§ Written instruction
Pull every line with the word "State" out of the entries below.

Robot task records
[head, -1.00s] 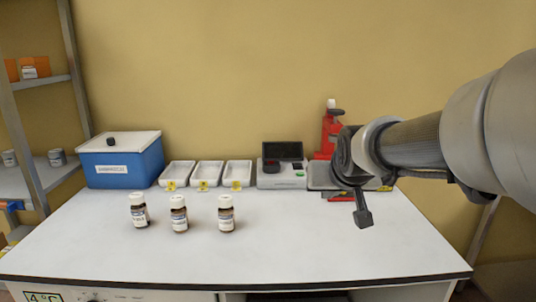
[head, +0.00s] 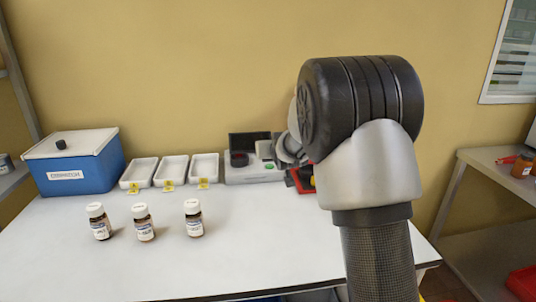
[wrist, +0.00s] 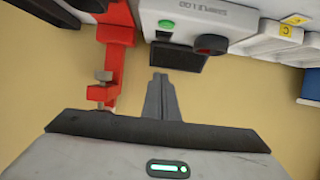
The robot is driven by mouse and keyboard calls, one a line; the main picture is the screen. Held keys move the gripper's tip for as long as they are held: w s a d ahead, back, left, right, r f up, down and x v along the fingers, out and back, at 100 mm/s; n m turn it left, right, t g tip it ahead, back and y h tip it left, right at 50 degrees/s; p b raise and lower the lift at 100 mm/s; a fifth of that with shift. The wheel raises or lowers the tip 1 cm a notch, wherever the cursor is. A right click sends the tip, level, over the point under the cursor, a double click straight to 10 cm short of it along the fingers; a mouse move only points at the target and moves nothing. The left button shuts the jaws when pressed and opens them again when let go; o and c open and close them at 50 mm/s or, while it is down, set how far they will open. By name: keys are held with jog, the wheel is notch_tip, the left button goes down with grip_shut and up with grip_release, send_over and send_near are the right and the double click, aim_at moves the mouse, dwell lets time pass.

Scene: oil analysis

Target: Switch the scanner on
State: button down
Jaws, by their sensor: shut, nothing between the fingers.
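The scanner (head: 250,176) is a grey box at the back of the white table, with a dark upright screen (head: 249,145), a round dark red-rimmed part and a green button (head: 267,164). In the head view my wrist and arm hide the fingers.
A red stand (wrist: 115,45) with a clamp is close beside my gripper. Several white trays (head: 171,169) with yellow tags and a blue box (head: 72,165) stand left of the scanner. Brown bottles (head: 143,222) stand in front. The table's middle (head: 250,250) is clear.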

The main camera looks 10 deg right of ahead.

...

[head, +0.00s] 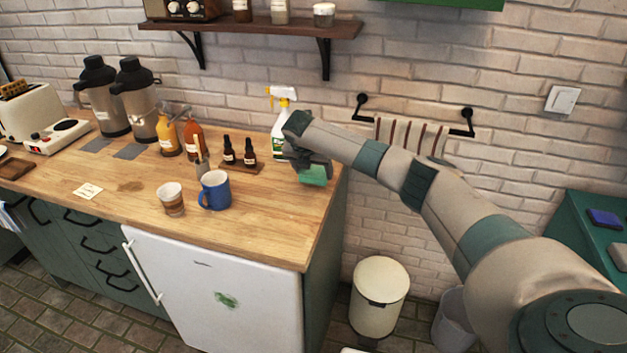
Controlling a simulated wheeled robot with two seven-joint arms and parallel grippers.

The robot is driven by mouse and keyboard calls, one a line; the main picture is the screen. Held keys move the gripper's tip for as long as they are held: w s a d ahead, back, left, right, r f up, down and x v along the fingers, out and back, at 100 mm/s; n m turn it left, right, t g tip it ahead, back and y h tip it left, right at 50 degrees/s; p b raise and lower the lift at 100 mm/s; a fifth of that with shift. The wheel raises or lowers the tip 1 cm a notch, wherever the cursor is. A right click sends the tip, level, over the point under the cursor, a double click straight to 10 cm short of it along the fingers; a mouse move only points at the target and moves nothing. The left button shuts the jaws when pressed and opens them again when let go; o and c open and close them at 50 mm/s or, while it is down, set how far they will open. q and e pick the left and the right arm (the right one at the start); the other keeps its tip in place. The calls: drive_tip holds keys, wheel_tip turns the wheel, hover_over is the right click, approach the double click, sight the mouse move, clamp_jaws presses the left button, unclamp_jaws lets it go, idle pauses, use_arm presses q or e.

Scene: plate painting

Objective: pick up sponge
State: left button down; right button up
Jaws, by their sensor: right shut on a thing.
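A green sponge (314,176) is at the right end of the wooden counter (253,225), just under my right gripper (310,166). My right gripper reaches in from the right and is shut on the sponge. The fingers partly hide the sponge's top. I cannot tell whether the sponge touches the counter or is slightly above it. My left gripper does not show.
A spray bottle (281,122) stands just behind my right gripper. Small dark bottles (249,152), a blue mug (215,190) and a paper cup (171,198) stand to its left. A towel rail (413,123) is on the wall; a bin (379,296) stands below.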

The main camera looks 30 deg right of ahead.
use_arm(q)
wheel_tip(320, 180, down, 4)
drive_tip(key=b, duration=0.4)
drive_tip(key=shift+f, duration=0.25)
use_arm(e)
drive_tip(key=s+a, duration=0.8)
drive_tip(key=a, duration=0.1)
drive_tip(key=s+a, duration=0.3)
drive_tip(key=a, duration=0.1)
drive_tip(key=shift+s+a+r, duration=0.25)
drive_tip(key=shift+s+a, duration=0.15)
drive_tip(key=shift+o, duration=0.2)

§ Solution for this problem
State: button down
State: left button down; right button up

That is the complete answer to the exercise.